Dans la préface de cette brochure, nous avons déjà averti le lecteur que pour comprendre le présent ouvrage, il convenait de connaître le Dialogue avec Staline publié dans Programma Comunista de Milan en octobre-novembre 1952, puis en brochure imprimée, mais qui n’a connu en France qu’une diffusion restreinte sous forme d’opuscule ronéoté.

Comme nous le disions également dans ces premières pages, ce travail constituait une réponse à la position prise par Staline dans son dernier ouvrage, un recueil d’articles parus en février et septembre 1952 et diffusé largement, dans toutes les langues sous le titre Les Problèmes économiques du Socialisme en U.R.S.S., lors du XIXème Congrès du P.C.R. d’octobre 1952, c’est-à-dire à une date où l’auteur était à l’apogée de son rôle incontesté de Chef Suprême.

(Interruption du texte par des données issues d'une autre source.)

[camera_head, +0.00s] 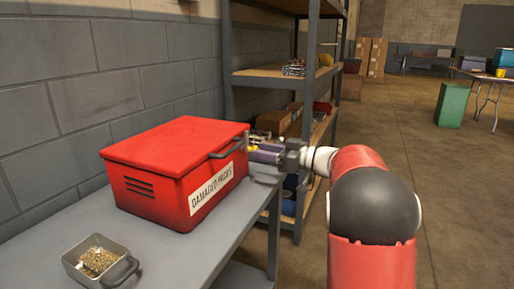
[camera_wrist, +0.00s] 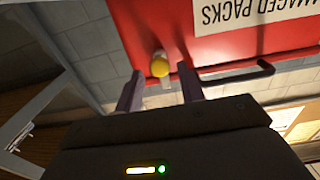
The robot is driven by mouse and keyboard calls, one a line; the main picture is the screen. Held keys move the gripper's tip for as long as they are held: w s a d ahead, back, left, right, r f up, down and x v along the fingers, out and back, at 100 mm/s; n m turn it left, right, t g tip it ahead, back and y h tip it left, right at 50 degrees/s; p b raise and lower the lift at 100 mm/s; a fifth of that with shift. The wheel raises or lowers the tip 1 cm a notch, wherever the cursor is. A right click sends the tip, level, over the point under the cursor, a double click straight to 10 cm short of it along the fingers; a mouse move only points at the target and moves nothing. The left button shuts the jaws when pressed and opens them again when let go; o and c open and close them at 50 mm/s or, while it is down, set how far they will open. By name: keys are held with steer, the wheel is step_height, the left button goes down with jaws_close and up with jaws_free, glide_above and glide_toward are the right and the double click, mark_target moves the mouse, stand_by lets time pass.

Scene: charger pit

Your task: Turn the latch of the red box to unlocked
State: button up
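The red box (camera_head: 165,165) sits closed on a grey table, with a "DAMAGED PACKS" label and a dark handle bar on its front. Its latch, a small pale piece with a yellow end (camera_wrist: 160,67), shows against the red face in the wrist view, beside the handle bar (camera_wrist: 240,75). My gripper (camera_head: 258,150) is at the far end of the box's front. In the wrist view my gripper (camera_wrist: 159,78) is open, its two fingers apart on either side of the latch's line. Whether they touch it I cannot tell. The latch is mostly hidden in the head view.
A grey metal pan (camera_head: 82,278) of small brass-coloured pieces stands on the near end of the table (camera_head: 190,255). A metal shelf rack (camera_head: 312,100) with boxes stands just behind my gripper. A block wall (camera_head: 120,65) runs behind the box. Open floor lies to the right.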

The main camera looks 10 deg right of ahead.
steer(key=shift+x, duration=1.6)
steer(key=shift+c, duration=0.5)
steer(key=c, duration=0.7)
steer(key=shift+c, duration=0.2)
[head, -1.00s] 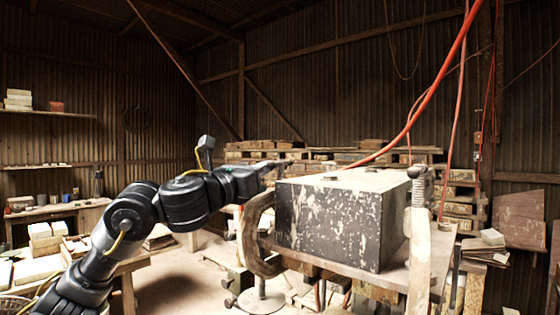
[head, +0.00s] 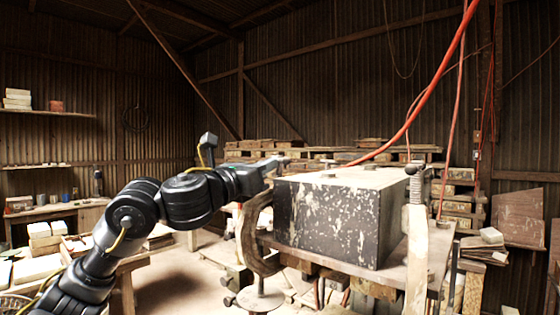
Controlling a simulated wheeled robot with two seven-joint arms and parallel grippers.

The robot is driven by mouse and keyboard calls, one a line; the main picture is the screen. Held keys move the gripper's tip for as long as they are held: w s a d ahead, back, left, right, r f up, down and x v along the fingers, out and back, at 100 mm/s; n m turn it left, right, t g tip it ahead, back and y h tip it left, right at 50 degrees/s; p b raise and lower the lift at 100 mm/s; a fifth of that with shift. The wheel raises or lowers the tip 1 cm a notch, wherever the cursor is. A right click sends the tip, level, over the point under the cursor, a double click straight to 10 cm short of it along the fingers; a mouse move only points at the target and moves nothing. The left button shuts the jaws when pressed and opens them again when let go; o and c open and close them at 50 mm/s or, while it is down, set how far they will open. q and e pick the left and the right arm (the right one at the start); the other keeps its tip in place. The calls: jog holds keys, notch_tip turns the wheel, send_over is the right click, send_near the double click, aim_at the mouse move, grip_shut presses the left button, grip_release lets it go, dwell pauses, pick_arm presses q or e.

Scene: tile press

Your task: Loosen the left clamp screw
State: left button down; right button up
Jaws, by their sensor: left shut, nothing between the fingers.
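The left clamp (head: 250,240) is a worn, curved C-shaped piece at the left end of the dark, paint-flecked press block (head: 328,222). Its screw top is hidden behind my left gripper or too small to make out. My left gripper (head: 281,163) is over the top of this clamp, beside the block's upper left edge. It is shut, with nothing seen between the fingers. A second clamp (head: 416,245) with a dark screw head (head: 411,169) stands upright at the block's right side. My right gripper is not in view.
The block sits on a wooden board (head: 425,272) on a stand. Stacked pallets (head: 465,195) stand behind. A workbench (head: 75,208) is at the left.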

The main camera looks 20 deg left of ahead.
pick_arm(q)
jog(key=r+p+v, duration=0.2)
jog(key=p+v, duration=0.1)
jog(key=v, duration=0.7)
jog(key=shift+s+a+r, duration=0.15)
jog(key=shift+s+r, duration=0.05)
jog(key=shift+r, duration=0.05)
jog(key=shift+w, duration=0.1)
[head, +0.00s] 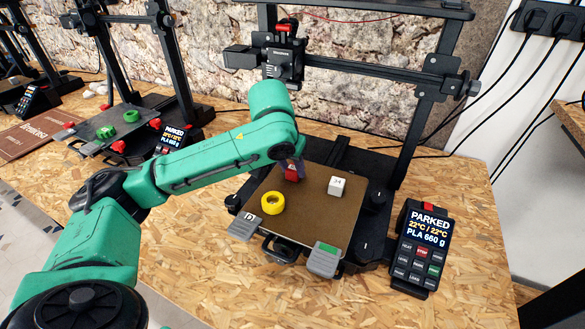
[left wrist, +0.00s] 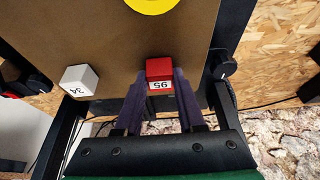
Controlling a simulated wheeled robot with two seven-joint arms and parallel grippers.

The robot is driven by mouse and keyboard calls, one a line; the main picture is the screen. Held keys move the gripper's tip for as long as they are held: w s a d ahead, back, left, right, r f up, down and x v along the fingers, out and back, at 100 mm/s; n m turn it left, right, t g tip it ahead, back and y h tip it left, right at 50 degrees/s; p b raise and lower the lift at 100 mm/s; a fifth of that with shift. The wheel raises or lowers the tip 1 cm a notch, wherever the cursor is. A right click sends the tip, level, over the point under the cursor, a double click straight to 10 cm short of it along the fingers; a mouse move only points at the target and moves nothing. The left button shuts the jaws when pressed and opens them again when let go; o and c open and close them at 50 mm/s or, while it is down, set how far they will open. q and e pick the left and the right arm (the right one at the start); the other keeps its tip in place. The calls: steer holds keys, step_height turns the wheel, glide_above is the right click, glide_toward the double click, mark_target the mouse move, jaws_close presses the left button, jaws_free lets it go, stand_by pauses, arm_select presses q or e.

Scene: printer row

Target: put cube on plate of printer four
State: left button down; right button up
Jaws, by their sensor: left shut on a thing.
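My left gripper (head: 293,167) reaches down over the back part of a brown printer plate (head: 318,205). It is shut on a red cube (head: 291,175), which shows a white label in the left wrist view (left wrist: 159,70) between the dark fingertips (left wrist: 158,82). I cannot tell whether the cube touches the plate. A white cube (head: 337,186) marked 34 stands on the plate to the right, apart from the red cube. No printer number is clear to me. My right gripper is out of view.
The printer's black frame (head: 424,110) and print head (head: 283,58) rise behind the plate. Its display (head: 422,245) reads PARKED. Another printer's plate (head: 118,122) at the left bears green pieces. The wooden bench (head: 235,285) is clear in front.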

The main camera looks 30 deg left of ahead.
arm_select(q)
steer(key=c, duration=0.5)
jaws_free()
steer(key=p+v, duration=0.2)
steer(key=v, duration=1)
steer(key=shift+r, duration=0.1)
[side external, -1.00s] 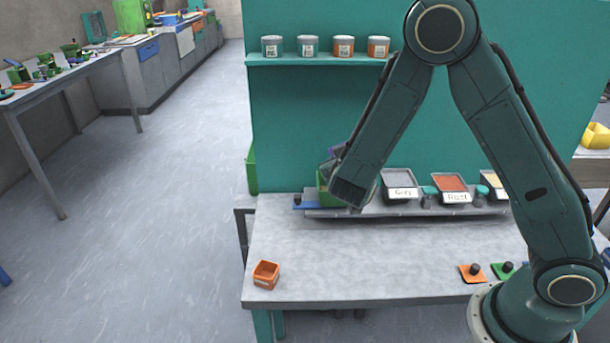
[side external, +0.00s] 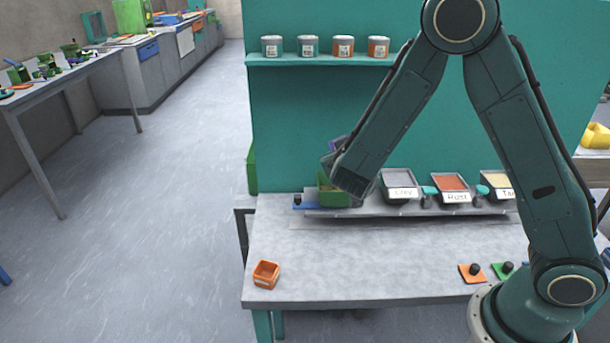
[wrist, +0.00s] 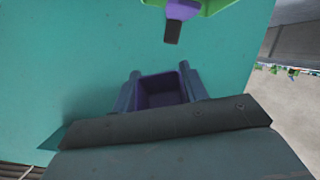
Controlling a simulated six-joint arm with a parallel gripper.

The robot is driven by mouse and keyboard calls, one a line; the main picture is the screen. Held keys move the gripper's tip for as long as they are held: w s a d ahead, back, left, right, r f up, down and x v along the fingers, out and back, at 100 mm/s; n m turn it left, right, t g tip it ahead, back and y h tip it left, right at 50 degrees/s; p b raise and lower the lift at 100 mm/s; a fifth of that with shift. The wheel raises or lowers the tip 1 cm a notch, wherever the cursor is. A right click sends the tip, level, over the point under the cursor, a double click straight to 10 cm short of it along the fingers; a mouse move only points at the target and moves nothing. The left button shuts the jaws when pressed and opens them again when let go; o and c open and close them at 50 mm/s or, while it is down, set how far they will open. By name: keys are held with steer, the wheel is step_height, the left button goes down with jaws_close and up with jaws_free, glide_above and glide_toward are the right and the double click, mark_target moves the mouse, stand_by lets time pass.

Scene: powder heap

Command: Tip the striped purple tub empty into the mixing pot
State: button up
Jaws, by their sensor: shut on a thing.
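A purple tub (wrist: 162,91) sits between the two fingers of my gripper (wrist: 160,90) in the wrist view, which is shut on it. I look into its dark purple inside; no powder or stripes can be made out. In the side view a small purple part of it (side external: 338,144) shows behind my wrist, and the fingers are mostly hidden. A green pot (side external: 328,196), probably the mixing pot, stands just below, at the left end of the grey rack, partly covered by my wrist. The tub is above it; its exact tilt I cannot tell.
Grey trays with labels, one with grey powder (side external: 400,187) and one with rust powder (side external: 451,183), stand right of the pot. A blue piece with a dark knob (side external: 304,203) lies left of it. An orange cup (side external: 266,274) stands front left. The middle tabletop is clear.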

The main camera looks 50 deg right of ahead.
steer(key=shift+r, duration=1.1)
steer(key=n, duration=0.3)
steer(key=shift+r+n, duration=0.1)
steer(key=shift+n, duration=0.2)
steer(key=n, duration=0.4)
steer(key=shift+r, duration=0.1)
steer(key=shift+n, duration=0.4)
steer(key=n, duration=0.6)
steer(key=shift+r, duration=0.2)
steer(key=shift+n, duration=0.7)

Alors, un mouvement hétérogène d’opposition intérieure s’était déterminé sur la question suivante: «Notre économie russe est-elle vraiment socialiste?». Il pouvait impliquer tout aussi bien un retour à la gauche qu’une chute définitive dans des positions de droite. Aussi le stalinisme, en tant que doctrine de la construction de la société socialiste dans une seule nation, la Russie, crut-il devoir frapper un grand coup et descendre armé de pied en cap sur le terrain de l’économie théorique, sous les apparences de Staline en personne. Et celui-ci proclama en substance: «en appliquant la doctrine la plus orthodoxe de l’économie marxiste, nous sommes en mesure de réduire au silence quiconque oserait soutenir que les lois en vigueur dans la structure sociale de notre Russie actuelle ne sont pas celles d’un système qui, toutes voiles dehors, serait passé de l’économie capitaliste au socialisme, et que les phénomènes qui s’y vérifient ne répondent pas aux lois de ce dernier».

Théoricien plus que médiocre, Staline n’en était pas moins un adversaire redoutable aux yeux de la tradition marxiste orthodoxe et radicale: aussi, feignant d’avoir été mis en cause par lui, les communistes italiens de la Gauche lui opposèrent-ils un démenti formel.

Si les interlocuteurs n’avaient pas été tout à fait symboliques, la mort de Staline aurait interrompu ce Dialogue, mais celui-ci était enraciné dans la réalité des choses, dans l’histoire vivante, anonyme, et il s’est donc poursuivi.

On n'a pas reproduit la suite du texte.